Begin at the line containing "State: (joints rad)" in the entries below and end at the line containing "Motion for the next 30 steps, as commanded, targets"; transcribe that range exactly and nothing outside it.
--- START OF Data rows ---
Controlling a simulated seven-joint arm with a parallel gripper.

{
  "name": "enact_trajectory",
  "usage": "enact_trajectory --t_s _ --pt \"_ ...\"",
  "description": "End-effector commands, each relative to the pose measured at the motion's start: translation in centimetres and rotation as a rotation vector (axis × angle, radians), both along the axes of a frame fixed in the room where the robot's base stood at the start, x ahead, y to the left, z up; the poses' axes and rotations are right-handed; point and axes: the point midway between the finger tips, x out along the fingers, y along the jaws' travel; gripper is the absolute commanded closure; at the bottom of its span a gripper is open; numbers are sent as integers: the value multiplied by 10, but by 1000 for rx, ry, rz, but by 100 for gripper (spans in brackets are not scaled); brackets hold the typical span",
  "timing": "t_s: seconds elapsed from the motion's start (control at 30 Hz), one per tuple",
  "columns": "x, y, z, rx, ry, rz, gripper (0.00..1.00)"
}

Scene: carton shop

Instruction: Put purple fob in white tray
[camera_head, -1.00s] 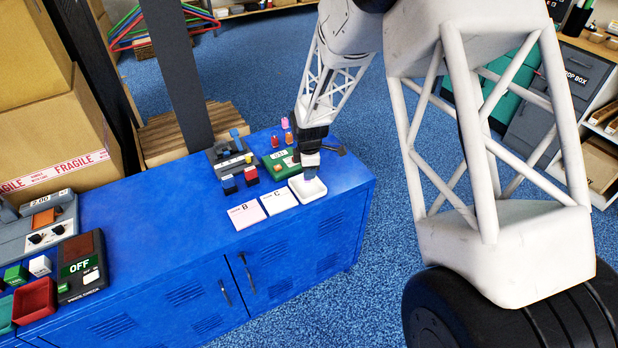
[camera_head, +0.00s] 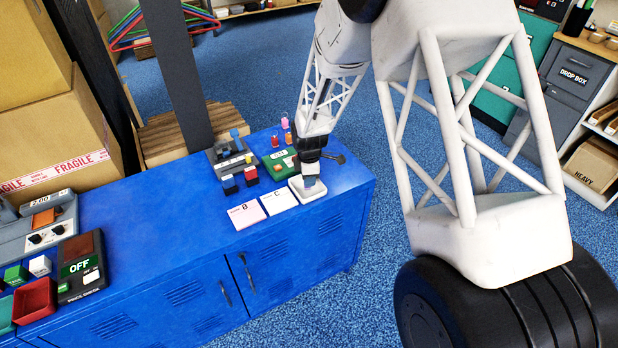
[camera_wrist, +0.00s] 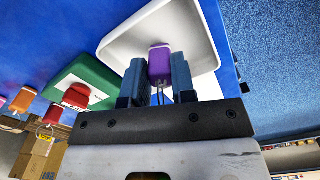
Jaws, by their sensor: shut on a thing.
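The purple fob (camera_wrist: 159,60) is between the two blue-grey fingers of my gripper (camera_wrist: 157,78) in the wrist view, and the fingers are shut on it. Behind the fob is the white tray (camera_wrist: 120,44), so the fob is over or inside it; I cannot tell whether it touches the floor of the tray. In the head view my gripper (camera_head: 309,182) points down at the white tray (camera_head: 311,195) near the right end of the blue cabinet top. The fob is hidden there by the gripper.
A device with red and blue blocks (camera_head: 232,165) is further left. The cabinet's right edge is close.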

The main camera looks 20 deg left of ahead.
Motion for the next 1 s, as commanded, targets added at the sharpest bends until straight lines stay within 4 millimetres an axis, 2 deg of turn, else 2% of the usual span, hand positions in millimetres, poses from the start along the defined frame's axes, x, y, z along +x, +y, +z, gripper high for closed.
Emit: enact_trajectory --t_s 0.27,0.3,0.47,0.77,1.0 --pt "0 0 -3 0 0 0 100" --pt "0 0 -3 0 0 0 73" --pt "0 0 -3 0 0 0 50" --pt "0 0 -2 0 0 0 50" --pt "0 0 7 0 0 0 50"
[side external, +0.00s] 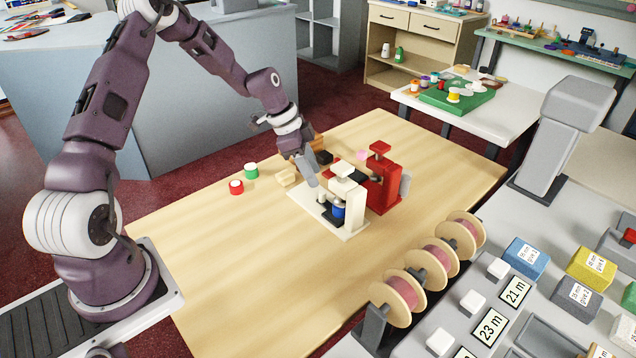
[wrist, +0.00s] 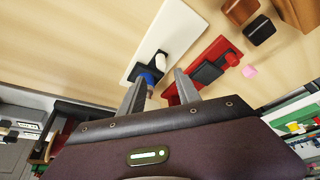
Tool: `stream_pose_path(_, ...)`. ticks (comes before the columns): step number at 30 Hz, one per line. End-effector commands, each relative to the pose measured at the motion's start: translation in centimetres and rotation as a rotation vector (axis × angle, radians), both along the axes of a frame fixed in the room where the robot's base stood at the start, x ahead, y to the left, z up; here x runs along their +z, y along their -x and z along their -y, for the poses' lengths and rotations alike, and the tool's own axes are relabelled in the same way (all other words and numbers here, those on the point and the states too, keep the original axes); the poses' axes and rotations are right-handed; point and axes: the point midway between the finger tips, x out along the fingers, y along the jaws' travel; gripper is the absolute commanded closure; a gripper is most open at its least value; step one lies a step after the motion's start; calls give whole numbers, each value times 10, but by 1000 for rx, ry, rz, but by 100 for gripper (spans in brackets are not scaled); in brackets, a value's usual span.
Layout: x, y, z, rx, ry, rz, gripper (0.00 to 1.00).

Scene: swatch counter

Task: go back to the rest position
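My gripper (side external: 309,176) hangs over the wooden table, just left of and above the white machine (side external: 345,187). In the wrist view, its two fingers (wrist: 160,88) are spread apart with nothing held between them. The white machine also shows beyond the fingers in the wrist view (wrist: 178,30), and a blue spool (side external: 338,210) sits on its base. The blue spool (wrist: 151,76) appears close beside the left finger in the wrist view; whether they touch I cannot tell.
A red machine (side external: 381,180) stands behind the white one. Large ribbon reels (side external: 398,298) line the right edge. The table's front left (side external: 220,270) is clear.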

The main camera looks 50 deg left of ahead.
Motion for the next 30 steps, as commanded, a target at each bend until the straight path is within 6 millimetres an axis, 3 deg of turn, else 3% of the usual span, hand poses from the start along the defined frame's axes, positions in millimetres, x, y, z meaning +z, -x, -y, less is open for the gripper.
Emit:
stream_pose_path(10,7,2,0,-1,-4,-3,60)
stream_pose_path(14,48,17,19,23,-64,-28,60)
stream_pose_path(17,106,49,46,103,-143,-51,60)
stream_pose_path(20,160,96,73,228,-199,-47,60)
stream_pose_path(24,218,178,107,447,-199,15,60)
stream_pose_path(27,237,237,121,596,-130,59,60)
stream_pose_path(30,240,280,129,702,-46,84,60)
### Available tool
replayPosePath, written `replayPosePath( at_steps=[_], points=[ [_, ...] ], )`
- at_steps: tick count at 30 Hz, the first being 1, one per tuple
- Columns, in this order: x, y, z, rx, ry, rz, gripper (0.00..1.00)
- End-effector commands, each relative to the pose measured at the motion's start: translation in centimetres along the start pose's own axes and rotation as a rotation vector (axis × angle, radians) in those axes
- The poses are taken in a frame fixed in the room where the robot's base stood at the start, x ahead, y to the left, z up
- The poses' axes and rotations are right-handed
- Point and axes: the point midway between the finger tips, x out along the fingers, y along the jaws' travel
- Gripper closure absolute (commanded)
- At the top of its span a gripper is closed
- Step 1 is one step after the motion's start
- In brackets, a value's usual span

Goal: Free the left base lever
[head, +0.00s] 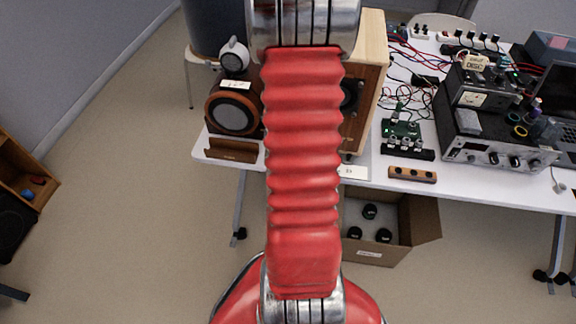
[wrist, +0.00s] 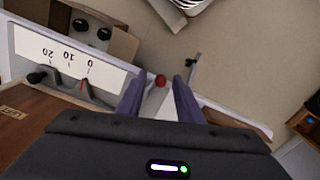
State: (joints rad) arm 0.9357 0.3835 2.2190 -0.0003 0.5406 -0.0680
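In the wrist view, a small red knob (wrist: 160,80) sits near the table's front edge, with a pale bar or surface behind it. It may be the end of the base lever; I cannot tell. My gripper (wrist: 157,82) has its two dark blue fingers apart, one on each side of the knob, with no clear contact. A white scale plate (wrist: 45,48) marked 0, 10, 20 lies to the left, upside down in view. In the head view my red arm hides my gripper, the knob and part of the wooden speaker (head: 372,62).
A cardboard box (head: 424,220) with black round parts stands under the table (head: 480,190); it also shows in the wrist view (wrist: 120,44). A round-fronted speaker (head: 232,113) stands left of my arm. Electronics (head: 498,152) and cables crowd the right. Floor at left front is clear.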

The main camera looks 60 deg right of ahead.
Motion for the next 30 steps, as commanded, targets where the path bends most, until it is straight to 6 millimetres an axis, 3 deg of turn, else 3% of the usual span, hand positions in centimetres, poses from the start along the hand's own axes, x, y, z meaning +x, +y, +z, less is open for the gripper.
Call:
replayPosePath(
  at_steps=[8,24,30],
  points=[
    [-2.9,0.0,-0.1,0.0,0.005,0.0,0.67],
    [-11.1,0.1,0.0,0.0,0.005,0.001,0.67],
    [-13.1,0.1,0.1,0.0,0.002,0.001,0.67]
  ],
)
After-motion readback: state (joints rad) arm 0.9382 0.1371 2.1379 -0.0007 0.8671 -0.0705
--- END OF Data rows ---
— Exercise solution —
State: (joints rad) arm 0.9357 0.3835 2.2190 -0.0003 0.5406 -0.0680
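In the wrist view, a small red knob (wrist: 160,80) sits near the table's front edge, with a pale bar or surface behind it. It may be the end of the base lever; I cannot tell. My gripper (wrist: 157,82) has its two dark blue fingers apart, one on each side of the knob, with no clear contact. A white scale plate (wrist: 45,48) marked 0, 10, 20 lies to the left, upside down in view. In the head view my red arm hides my gripper, the knob and part of the wooden speaker (head: 372,62).
A cardboard box (head: 424,220) with black round parts stands under the table (head: 480,190); it also shows in the wrist view (wrist: 120,44). A round-fronted speaker (head: 232,113) stands left of my arm. Electronics (head: 498,152) and cables crowd the right. Floor at left front is clear.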

The main camera looks 60 deg right of ahead.
Motion for the next 30 steps, as commanded, targets where the path bends most, until it is straight to 6 millimetres an axis, 3 deg of turn, else 3% of the usual span, hand positions in centimetres, poses from the start along the hand's own axes, x, y, z meaning +x, +y, +z, less is open for the gripper.

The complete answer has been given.